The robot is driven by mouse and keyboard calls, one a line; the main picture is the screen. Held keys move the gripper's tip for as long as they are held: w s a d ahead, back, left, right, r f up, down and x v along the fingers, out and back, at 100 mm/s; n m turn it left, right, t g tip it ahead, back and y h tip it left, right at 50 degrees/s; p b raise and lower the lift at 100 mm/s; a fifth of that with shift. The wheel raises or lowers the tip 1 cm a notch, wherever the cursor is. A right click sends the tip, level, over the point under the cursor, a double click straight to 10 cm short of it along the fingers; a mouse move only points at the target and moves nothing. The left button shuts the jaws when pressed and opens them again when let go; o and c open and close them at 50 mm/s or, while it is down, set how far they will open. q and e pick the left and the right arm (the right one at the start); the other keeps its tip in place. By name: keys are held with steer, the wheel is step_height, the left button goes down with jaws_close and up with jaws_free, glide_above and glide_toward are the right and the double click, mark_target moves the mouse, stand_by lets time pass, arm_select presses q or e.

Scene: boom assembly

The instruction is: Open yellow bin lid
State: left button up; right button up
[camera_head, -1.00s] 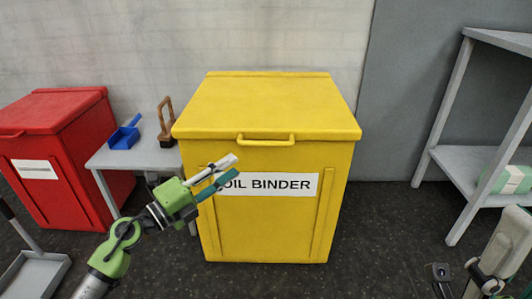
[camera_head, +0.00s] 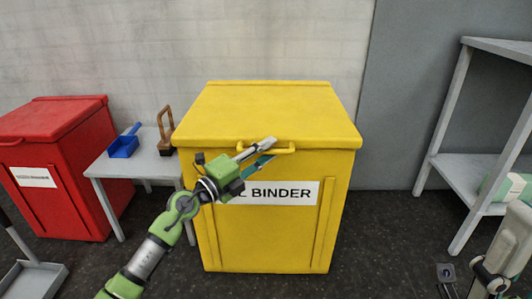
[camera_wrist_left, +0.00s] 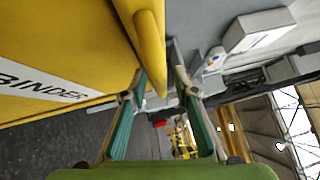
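The yellow bin (camera_head: 265,235) stands against the wall, with a white label reading BINDER in part. Its lid (camera_head: 265,112) is shut, and a yellow handle (camera_head: 284,150) juts from the lid's front edge. In the left wrist view the green-padded fingers (camera_wrist_left: 158,95) are apart, with the handle (camera_wrist_left: 148,45) at the left finger and reaching between the tips. I cannot tell whether they touch it.
A red bin (camera_head: 60,170) stands at the left. A small grey table (camera_head: 150,167) beside the yellow bin holds a blue scoop (camera_head: 124,147) and a wooden-handled brush (camera_head: 166,130). A grey shelf (camera_head: 465,175) stands at the right.

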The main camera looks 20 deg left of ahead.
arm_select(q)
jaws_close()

Exercise brief: List the lines that contain the word "button".

Solution for this task:
The robot is driven by mouse and keyboard calls, one a line; the main picture is the screen. Held keys move the gripper's tip for as long as they are held: w s a d ahead, back, left, right, r f up, down and x v along the fingers, out and back, at 100 mm/s; n m turn it left, right, t g tip it ahead, back and y h tip it left, right at 50 degrees/s; p b raise and lower the lift at 100 mm/s; a fifth of that with shift. The wheel raises or lowers the tip 1 cm a notch, wherever the cursor is. A right click sends the tip, level, over the point under the cursor, a double click straight to 10 cm short of it along the fingers; a mouse move only points at the target and moves nothing. The left button shuts the jaws when pressed and opens them again when let go; o and c open and close them at 50 mm/s or, while it is down, set how far they will open. q and e pick the left and the right arm (the right one at the start); the other keeps its tip in place. By name: keys are held with steer, the wheel is step_height, the left button goes down with jaws_close and up with jaws_free, glide_above and glide_toward are the right and the double click, mark_target moves the mouse, stand_by lets time pass, arm_select presses q or e.
State: left button up; right button up

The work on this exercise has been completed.